La commission des affaires étrangères dont je suis membre était sollicitée pour donner un avis sur le Grand Marché Transatlantique. Sans surprise, j'ai voté contre. En voici l'explication.
Contexte :
La commission du commerce international (INTA) prévoit d’adresser ses recommandations (rapport d’initiative) à la Commission européenne sur le Grand Marché Transatlantique (dit aussi PTCI dans sa traduction exacte ou TTIP en anglais). Toutes les commissions parlementaires donneront également leur avis à incorporer dans le rapport principal INTA, comme c’est ici le cas pour la commission des affaires étrangères. Le vote en plénière sur le rapport d’initiative est prévu le 18 juin.
Eléments positifs de l’avis d’AFET :
- ISDS : le texte n'évoque pas le mécanisme de règlement des différends entre État et investisseurs.
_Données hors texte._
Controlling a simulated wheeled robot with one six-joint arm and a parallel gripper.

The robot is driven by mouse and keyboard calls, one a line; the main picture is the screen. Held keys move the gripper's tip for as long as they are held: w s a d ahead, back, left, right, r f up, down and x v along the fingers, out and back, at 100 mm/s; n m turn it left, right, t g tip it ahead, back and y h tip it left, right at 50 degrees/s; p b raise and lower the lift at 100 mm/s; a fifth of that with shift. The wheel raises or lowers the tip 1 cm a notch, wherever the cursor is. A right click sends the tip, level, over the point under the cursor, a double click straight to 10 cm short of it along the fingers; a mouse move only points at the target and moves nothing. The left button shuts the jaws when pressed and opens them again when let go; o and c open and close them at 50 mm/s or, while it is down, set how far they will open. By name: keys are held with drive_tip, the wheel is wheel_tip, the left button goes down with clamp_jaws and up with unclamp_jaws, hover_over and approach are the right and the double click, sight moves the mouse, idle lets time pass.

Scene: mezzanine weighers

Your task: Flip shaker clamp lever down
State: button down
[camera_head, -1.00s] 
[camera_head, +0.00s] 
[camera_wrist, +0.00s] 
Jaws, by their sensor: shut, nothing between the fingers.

Mais c'est pour mieux éluder la question qui fait encore débat entre les S&D et le PPE.
Eléments négatifs de l’avis d’AFET :
- Les Etats-Unis comme partenaire privilégié : « les États-Unis sont le grand partenaire stratégique de l'Union européenne (…)au-delà des simples aspects commerciaux (…)du point de vue géopolitique »
- le mythe de la croissance : « des répercussions positives sur les emplois et la croissance pour les deux économies, qui ont été l'une comme l'autre affaiblies par la crise »
- référence au valeurs communes « valeurs que partagent l'Union européenne et les Etats-Unis »
- pour en faire la règles de l’OMC : « au-delà des implications bilatérales en favorisant la création de réglementations et de règles communes susceptibles d'être adoptées par la suite à l'échelle mondiale » ; « orienter les échanges mondiaux et la gouvernance économique (…) dans un monde toujours plus multipolaire »
- à imposer aux pays-tiers : « souligne que la conclusion du partenariat transatlantique ouvre la voie à l'émergence d'un large espace économique englobant les pays tiers avec lesquels l'Union et les Etats-Unis entretiennent des relations économiques et commerciales étroites »
- gaz de schiste : prétend assurer ainsi « la diversification et dans la sécurité de l'approvisionnement énergétique de l'Union » et pouvoir importer du gaz américain « en supprimant les formalités de licence pour les exportations américaines de gaz »
- Harmonisation des règlementations: « approfondissement de la coopération parlementaire transatlantique » et « mise en place d'un cadre politique renforcé ».
- transparence : se félicite des mesures entreprises par la Commission.
Base de cet avis en AFET : le rapport d’initiative en INTA :
Rapporteur : Bernd Lange (S&D, Allemagne)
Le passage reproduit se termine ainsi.